TASK DESCRIPTION: Copy nothing before the line that contains "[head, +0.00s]"; from there, transcribe each line exactly through the end of the material, omitting pictures.

DATASET CONTENT:
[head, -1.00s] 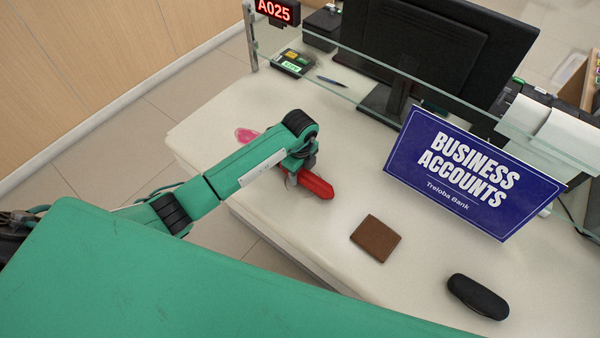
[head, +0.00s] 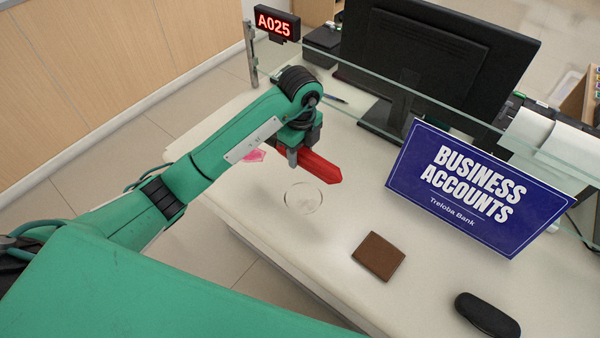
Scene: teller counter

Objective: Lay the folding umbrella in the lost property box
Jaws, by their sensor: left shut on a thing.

RESPONSE BELOW:
[head, +0.00s] 
Scene: teller counter

Objective: Lay the folding umbrella in the lost property box
Jaws, by their sensor: left shut on a thing.

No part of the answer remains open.